Second call, we get more in the weeds on specifics of the role. I asked them to prep something in advance. So,
like, hey. Take a look at our website. It give me, like, three suggestions you would have for how we could improve messaging
on x y z or something. That's something that's, like, robust enough that you feel bad not paying them for it. I'm
not asking them to design anything, but more so, like, just give me a Totally. A
gloss over some ideas that you have or you'd wanna implement in your first thirty days. And
then the third call is, like, me plus other people on the team, meet the team,
broader vibe check. But all the while, while I'm kind of assessing vibes and
expertise and ability, I have this bug in the back of my brain that I can't even
remember who it was now, but if someone at Triple Whale, that when I was talking about hiring, they kind of gave me this
principle and they call it the airplane seat principle. And it's basically like, if you have to
travel with this person that you're going to hire and your flight gets delayed, like, eight hours and you're stuck in
those terrible plastic metal airplane seats, and you have to sit next to each other for those eight
hours until you can finally take off from your plane, would you be miserable? Would you get work
done? Would you at least enjoy your time time together? Would you wanna kill them? Like, how would how you know,
proceed try and visualize how those eight hours would go together. And if you don't have a
strong gut sense, you'd either get something done and be really productive or really enjoy the time
together and laugh and have a nice time, they're probably not going to be a culture fit to
work with you in a direct capacity. And so that's kind of, like, one of the things that I
always keep in the back of my mind as I'm interviewing. It's like, alright. We're sitting in the airplane seat. We're sitting in the
airplane seat. And they don't always have to be, like, the most fun person that you're gonna go get drinks with because at
the end of day, it's work. But even if you're not gonna get drinks with them or I'm like, are you gonna be able
to sit down and crack open those laptops and it and be able to work together for eight hours without losing your
mind? You know? It's an important factor. I I think it's a great barometer. I love that rule, and,
we've talked about that a lot as well. And I know a lot of others have too, so it's a it's a good one. I love
that. And a good segue. Right? You know, stay dot ai. I'd love to get maybe a little more insight
into what you're looking to do there and installing the marketing systems and team and efforts and how
you're approaching marketing for them. Totally. Yeah. So to give some context on today for anyone
listening who's not familiar, as I mentioned, we're in Shopify subscription app space.

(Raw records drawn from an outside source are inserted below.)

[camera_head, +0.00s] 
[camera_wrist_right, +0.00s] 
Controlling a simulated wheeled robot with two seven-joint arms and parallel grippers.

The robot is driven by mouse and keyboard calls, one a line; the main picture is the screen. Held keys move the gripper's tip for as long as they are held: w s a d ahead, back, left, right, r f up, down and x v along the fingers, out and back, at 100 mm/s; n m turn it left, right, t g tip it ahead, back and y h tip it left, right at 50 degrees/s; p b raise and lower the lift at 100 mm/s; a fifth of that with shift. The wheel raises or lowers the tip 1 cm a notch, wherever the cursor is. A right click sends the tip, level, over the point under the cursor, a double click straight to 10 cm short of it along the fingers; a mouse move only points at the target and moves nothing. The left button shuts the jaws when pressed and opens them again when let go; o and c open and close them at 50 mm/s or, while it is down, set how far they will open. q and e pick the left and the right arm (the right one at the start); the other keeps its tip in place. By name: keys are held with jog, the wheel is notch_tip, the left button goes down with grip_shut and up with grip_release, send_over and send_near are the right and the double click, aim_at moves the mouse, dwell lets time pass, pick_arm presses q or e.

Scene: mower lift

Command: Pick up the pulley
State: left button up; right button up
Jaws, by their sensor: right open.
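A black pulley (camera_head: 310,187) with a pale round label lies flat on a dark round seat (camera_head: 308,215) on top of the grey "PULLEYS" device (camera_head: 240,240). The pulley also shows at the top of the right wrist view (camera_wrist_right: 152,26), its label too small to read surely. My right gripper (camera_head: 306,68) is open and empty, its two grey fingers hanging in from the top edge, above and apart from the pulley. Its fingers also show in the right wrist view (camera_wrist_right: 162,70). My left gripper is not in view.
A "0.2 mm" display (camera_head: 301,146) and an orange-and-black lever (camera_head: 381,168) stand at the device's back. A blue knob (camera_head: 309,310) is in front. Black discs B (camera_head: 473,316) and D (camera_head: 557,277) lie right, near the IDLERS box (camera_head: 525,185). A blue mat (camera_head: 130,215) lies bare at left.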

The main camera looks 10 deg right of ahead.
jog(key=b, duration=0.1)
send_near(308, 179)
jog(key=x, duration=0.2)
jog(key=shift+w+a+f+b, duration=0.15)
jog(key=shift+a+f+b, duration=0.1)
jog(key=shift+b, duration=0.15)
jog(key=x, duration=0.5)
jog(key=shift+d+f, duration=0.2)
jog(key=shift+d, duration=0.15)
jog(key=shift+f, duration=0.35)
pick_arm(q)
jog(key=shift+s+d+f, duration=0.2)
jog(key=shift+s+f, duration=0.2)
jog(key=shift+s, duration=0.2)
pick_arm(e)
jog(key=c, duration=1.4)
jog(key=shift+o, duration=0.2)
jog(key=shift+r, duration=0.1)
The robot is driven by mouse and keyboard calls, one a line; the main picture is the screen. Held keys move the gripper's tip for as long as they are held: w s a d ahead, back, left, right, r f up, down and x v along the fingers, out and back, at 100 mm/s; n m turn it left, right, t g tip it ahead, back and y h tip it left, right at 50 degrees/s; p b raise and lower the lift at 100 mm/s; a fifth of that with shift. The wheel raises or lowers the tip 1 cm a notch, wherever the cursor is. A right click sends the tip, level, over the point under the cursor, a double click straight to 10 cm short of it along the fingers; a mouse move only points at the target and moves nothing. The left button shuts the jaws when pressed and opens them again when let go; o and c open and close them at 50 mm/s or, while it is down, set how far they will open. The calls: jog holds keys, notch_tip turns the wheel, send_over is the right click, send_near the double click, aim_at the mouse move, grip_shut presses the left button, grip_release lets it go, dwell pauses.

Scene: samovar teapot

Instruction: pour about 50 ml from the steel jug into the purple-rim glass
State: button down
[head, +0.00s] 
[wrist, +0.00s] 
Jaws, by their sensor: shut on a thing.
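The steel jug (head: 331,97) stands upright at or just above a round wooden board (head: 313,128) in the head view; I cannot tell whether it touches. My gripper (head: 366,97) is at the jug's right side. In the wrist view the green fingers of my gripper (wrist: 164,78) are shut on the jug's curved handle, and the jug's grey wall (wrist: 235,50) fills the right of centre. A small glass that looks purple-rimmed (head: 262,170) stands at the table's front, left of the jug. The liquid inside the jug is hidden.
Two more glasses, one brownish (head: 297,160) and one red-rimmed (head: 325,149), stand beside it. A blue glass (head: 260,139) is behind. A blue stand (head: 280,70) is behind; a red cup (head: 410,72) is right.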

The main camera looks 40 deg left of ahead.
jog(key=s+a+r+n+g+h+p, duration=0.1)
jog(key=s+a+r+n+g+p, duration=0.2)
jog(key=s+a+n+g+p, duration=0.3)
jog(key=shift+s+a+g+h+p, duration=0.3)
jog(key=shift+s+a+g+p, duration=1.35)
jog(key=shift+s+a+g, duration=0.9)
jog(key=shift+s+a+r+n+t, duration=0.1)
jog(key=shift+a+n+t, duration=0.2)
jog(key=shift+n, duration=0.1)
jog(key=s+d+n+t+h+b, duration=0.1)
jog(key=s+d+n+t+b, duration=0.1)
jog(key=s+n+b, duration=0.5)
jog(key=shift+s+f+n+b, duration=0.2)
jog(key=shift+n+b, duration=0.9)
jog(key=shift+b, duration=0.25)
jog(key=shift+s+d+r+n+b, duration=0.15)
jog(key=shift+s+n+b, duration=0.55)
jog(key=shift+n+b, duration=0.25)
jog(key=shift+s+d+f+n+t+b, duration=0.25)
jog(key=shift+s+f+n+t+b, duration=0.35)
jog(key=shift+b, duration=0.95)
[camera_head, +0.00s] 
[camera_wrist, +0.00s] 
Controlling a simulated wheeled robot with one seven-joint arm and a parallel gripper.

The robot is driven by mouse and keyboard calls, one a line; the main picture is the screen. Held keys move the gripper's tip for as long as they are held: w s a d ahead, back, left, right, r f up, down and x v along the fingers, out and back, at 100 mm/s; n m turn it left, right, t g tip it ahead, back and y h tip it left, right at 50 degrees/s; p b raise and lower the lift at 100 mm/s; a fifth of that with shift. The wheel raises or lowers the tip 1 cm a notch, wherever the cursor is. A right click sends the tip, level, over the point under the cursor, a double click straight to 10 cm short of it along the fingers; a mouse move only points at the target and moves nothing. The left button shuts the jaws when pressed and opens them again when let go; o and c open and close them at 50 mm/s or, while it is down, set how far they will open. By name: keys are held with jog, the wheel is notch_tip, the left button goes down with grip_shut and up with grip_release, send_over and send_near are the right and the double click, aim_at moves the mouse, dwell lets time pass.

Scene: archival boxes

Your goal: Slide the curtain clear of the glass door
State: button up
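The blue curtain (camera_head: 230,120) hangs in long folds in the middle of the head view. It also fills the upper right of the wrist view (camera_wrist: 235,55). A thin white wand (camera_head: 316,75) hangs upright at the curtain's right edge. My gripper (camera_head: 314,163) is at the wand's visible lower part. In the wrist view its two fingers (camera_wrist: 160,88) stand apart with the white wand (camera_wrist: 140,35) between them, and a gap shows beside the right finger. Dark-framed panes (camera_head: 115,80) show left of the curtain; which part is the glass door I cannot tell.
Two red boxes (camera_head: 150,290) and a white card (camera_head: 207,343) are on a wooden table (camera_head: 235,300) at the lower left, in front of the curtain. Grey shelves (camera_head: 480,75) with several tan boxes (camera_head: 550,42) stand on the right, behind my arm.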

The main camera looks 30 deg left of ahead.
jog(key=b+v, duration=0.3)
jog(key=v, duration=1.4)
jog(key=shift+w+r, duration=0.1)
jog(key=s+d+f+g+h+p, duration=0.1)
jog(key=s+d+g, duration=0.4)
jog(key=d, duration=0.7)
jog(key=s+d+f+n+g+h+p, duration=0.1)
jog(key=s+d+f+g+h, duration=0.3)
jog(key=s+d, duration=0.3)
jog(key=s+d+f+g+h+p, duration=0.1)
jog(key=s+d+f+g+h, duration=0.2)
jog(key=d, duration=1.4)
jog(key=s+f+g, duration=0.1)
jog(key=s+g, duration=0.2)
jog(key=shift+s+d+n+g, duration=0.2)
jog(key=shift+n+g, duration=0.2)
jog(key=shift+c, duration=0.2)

Our the the Shopify subscription app space has really been kind of
nearly monopolized by legacy providers for a long time. So folks launched subscriptions a
while ago with provider ABC, and they've been there. And it's kind of like a set it and
forget it thing. They sign the contract either for multiyear or they do year over year, but they set it.
They're, like, happy to have that chunk of recurring revenue in their pocket every month from their
subscribers, but it's not really something they're actively minding, tending to, whatever. They
could, like, build the email flows. It exists. We update them if we need to update
them. That kind of thing. Reality is like, that is terrible terrible
way of thinking about your subscription program, and you're doing yourself a huge disadvantage. And
your subscription program, much like other systems within your your marketing
org, should be highly optimized and should work to help juice higher
LTV at more current revenue and help support your brand even more. And so this kind of
worst day comes in. So our competitors developed this platform because they just didn't
love what existed in terms of the legacy solution market. And so StayNow offers a
robust feature set that not only includes your subscription basics, but all sorts of additional things that
help you proactively and reactively mitigate churn as well as
boost, you know, order value and your overall customer LTV throughout your subscription
program and improve your customer subscription experiences. All that being said,
what we're doing is saying, hey. The old way, not great. The
new way, better, way better. And when you're working with a situation
like that where many people have been on a legacy provider for five to eight years Mhmm.
They're often not even problem aware, let alone solution aware. And so you have to spend
a lot of your time and energy educating, storytelling,
really, like, preaching to the choir that, hey. There's a better world that exists beyond that one that
you're in. It's very I describe it for my philosophy nerds. It's like allegory of the cave vibes.
And so I don't know if allegory of the cave and vibes have ever
been said to others. But I can't I'm gonna make that a thing.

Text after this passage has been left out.